A bloody attempt to sabotage the developing dialogue between nuclear neighbours India and Pakistan was “doomed to happen”, experts have said.
A week after the surprise visit of the Indian Prime Minister, Narendra Modi, to his Pakistani counterpart, Nawaz Sharif, four gunmen and two guards were killed when unidentified men attacked an Indian Air Force base near the Pakistan border.
Officials said the gunmen, wearing army fatigues, managed to enter the Pathankot air base in India’s north-western state of Punjab before dawn today. Once inside, they opened fire indiscriminately. They had earlier hijacked a police officer’s car and driven it to the heavily guarded base – tactics used in previous attacks believed to have been perpetrated by Pakistani-trained militants, Punjab’s police chief, Suresh Arora, said.
Four gunmen and two guards were confirmed killed, and sporadic gunfire continued into the day.
The attack came a week after Mr Modi made an impromptu visit to Mr Sharif, in a bid to revive bilateral talks that had been derailed by other militant attacks.
“The moment that Modi touched down in Lahore – and probably even before – something like this was doomed to happen,” said Michael Kugelman, a South Asia expert at the Wilson Centre think-tank in Washington. “At this point, there’s sufficient goodwill in India-Pakistan relations to weather this attack. Saboteurs won’t win this one.”
There was no immediate claim of responsibility, but Indian security sources said the attack may have been carried out by Jaish-e-Mohammed (“the Army of Mohamed”), a militant group based in Pakistan that demands independence for Indian-ruled Kashmir.
India’s Home Minister, Rajnath Singh, said India wanted peace with Pakistan but that any terrorist attack would get “a befitting response”. Pakistan later condemned the attack and said it wanted to build on the goodwill created in the recent high-level contacts. “Pakistan remains committed to partner with India as well as other countries in the region to completely eradicate the menace of terrorism,” a Foreign Ministry spokesman said.

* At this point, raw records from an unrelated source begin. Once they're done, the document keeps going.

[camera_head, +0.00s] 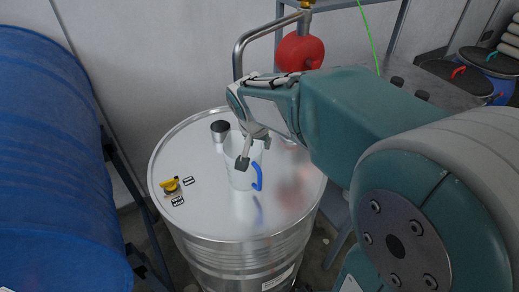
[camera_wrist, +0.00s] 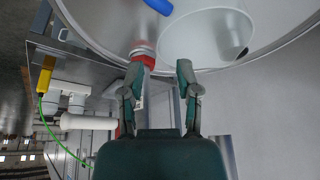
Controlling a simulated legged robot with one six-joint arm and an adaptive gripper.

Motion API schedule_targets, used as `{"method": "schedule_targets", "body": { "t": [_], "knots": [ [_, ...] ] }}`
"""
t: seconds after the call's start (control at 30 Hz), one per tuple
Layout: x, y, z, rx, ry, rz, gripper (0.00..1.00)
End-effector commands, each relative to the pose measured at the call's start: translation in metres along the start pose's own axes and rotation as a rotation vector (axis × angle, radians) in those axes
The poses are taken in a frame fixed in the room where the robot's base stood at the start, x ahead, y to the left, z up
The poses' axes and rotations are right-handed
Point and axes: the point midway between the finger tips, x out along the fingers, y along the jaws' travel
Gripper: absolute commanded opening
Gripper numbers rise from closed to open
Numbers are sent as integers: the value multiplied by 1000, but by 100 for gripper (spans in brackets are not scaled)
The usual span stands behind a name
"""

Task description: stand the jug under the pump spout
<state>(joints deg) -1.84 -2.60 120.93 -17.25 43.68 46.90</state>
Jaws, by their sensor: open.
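A pale translucent jug (camera_head: 240,178) with a blue handle (camera_head: 258,177) stands upright on the metal drum's lid (camera_head: 205,215). My gripper (camera_head: 259,155) is open, its fingers over the jug's upper part in the head view. In the wrist view, my open gripper (camera_wrist: 162,65) has nothing held between its fingers. A pale round body, apparently the jug (camera_wrist: 205,38), lies beyond the fingertips, with the blue handle (camera_wrist: 158,5) at the top edge. A bent metal pipe (camera_head: 239,55), perhaps the pump spout, comes down behind my arm; its lower end is hidden.
A black cup-shaped fitting (camera_head: 220,130) and a yellow-capped fitting (camera_head: 171,186) sit on the lid. A red rounded object (camera_head: 299,51) is beside the pipe. A blue drum (camera_head: 45,160) fills the left. The lid's front is clear.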

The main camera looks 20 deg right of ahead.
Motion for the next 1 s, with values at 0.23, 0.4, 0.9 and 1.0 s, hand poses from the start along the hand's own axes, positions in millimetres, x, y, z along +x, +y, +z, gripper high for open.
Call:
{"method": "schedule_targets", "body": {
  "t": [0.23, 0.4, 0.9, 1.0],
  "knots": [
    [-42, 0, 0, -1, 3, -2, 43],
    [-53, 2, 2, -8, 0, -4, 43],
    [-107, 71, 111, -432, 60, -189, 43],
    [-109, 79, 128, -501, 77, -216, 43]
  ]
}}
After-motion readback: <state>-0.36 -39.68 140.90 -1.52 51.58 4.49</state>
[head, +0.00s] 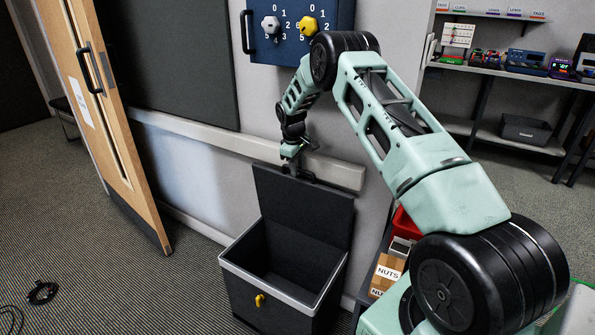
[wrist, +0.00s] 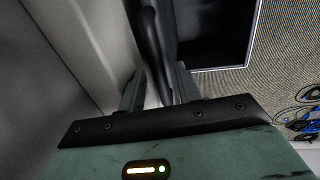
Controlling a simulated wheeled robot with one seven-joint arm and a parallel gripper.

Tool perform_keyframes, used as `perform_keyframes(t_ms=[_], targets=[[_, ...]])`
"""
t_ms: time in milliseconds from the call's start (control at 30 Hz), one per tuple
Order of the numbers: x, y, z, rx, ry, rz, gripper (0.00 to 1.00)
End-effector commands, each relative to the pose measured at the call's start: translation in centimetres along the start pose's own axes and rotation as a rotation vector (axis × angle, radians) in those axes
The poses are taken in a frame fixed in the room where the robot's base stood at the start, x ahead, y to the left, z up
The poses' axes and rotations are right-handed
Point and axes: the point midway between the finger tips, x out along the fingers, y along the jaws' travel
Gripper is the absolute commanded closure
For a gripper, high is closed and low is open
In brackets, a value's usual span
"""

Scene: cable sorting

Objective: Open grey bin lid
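The grey bin (head: 232,285) stands on the floor against the wall, dark with a light rim and a yellow latch (head: 260,300) on its front. Its lid (head: 310,212) is raised, standing about upright at the back, and the inside of the bin shows. My gripper (head: 291,165) is at the lid's top edge. In the wrist view, the fingers of my gripper (wrist: 160,92) are apart, with the dark handle bar (wrist: 152,45) of the lid between them. A pale gap shows between the left finger and the bar. The bin's rim (wrist: 222,69) shows at upper right.
A wooden door (head: 108,110) stands ajar at left. A pale rail (head: 200,138) runs along the wall behind the lid. A dark blue knob panel (head: 262,45) hangs above. A box marked nuts (head: 385,275) is right of the bin. Cables (head: 42,293) lie on the floor.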

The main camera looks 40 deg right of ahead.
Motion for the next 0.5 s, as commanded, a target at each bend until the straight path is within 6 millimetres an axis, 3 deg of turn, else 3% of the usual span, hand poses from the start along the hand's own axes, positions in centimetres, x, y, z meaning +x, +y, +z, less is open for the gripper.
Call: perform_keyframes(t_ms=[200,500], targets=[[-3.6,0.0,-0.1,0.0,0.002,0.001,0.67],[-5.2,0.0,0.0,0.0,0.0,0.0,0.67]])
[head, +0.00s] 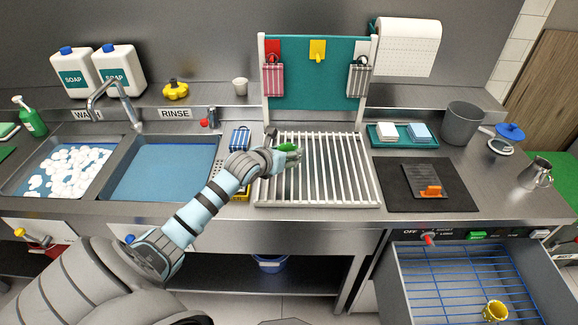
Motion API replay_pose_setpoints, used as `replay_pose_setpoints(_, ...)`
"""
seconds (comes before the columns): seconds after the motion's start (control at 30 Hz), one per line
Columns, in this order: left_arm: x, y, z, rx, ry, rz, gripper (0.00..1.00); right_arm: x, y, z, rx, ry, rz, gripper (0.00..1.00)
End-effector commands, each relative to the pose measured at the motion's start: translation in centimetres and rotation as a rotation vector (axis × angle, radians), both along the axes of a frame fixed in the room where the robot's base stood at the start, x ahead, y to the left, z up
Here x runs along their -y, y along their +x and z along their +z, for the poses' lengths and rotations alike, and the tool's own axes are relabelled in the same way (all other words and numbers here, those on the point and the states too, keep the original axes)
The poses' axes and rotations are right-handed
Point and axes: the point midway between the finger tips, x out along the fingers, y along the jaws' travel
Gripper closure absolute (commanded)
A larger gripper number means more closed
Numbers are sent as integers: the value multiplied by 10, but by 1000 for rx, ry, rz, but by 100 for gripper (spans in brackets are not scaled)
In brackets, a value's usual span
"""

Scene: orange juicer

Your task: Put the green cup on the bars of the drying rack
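The drying rack (335,185) has white bars and stands right of the sinks, in front of a teal board. The green cup (288,146) is at the rack's left part, partly hidden by my left gripper (294,155). The gripper's fingers are at the cup, over the bars. The view is too small to tell whether they are shut on it, or whether the cup touches the bars. My right gripper is not in view.
A teal tray (374,142) with sponges and a dark mat (399,193) lie right of the rack. Two sinks are at left, a faucet (117,88) behind them. An open drawer (440,290) with blue wires holds a yellow cup (495,311). The rack's right side is clear.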

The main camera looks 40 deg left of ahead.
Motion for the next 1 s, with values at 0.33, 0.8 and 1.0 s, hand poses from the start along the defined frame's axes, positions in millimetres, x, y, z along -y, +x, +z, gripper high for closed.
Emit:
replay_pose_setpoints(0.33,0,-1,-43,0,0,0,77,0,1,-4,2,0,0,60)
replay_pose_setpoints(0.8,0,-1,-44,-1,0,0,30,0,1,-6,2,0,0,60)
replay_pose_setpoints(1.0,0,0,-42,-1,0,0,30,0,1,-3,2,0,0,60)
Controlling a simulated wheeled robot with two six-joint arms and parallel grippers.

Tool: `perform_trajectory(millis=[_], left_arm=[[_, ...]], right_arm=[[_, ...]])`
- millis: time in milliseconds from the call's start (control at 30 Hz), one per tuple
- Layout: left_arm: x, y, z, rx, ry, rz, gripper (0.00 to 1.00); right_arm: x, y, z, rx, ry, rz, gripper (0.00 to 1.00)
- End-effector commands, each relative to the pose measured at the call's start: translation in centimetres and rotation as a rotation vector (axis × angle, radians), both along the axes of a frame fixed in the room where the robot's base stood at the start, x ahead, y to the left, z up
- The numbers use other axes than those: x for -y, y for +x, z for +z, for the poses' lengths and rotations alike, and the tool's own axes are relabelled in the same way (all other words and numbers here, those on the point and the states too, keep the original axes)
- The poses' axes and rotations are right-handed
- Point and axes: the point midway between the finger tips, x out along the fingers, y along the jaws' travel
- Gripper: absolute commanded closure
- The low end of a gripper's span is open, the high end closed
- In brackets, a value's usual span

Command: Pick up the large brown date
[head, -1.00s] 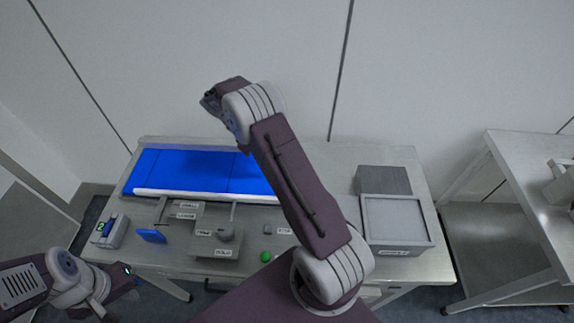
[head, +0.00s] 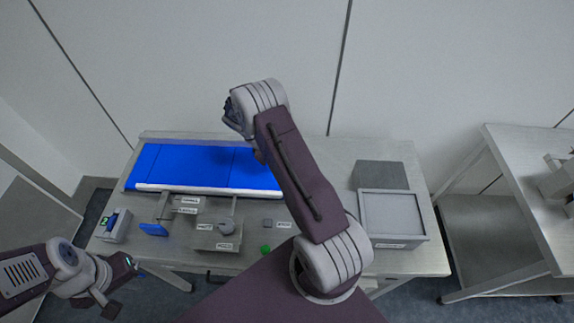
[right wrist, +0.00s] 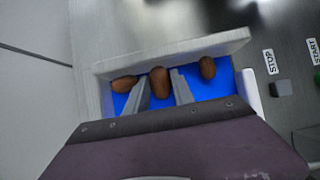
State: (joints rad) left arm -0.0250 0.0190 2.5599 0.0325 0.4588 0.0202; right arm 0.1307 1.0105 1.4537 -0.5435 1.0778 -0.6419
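In the right wrist view, three brown dates lie at the blue belt (right wrist: 212,88). The middle date (right wrist: 159,82) looks largest and sits between the two grey fingers of my right gripper (right wrist: 161,88), which are apart. Whether they touch it is unclear. Another date (right wrist: 124,84) lies left of the fingers, and a third date (right wrist: 207,67) lies to their right. In the head view my right arm hides its gripper and the dates. My left gripper (head: 120,288) hangs low at the left, away from the belt; its fingers are too small to read.
A pale rail (right wrist: 175,52) runs along the belt. STOP and START labels with buttons lie beside it. In the head view, a grey tray (head: 391,238) and a darker grey block (head: 380,174) stand at the table's right. A small blue plate (head: 153,229) is near the front left.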

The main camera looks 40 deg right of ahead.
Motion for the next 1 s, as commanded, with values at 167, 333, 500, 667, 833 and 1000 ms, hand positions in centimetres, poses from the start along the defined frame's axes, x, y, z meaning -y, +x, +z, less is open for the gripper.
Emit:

The raid resembled an assault last July by gunmen in uniform on a police post in a Punjabi border town that killed nine people. However, the attack was more audacious in targeting a large military base, from which India’s Russian-made fleet of MiG-21 fighter jets and Mi-35 attack helicopters fly.
We have seen the same pattern again and again when there are attempts to restart the peace dialogue,” said Ajai Sahni, executive director of the Institute for Conflict Management in Delhi. “It may lead to a momentary pause in the peace dialogue and attacks from the opposition for not pursuing a harder line, but I don’t think it will have a long-term impact.”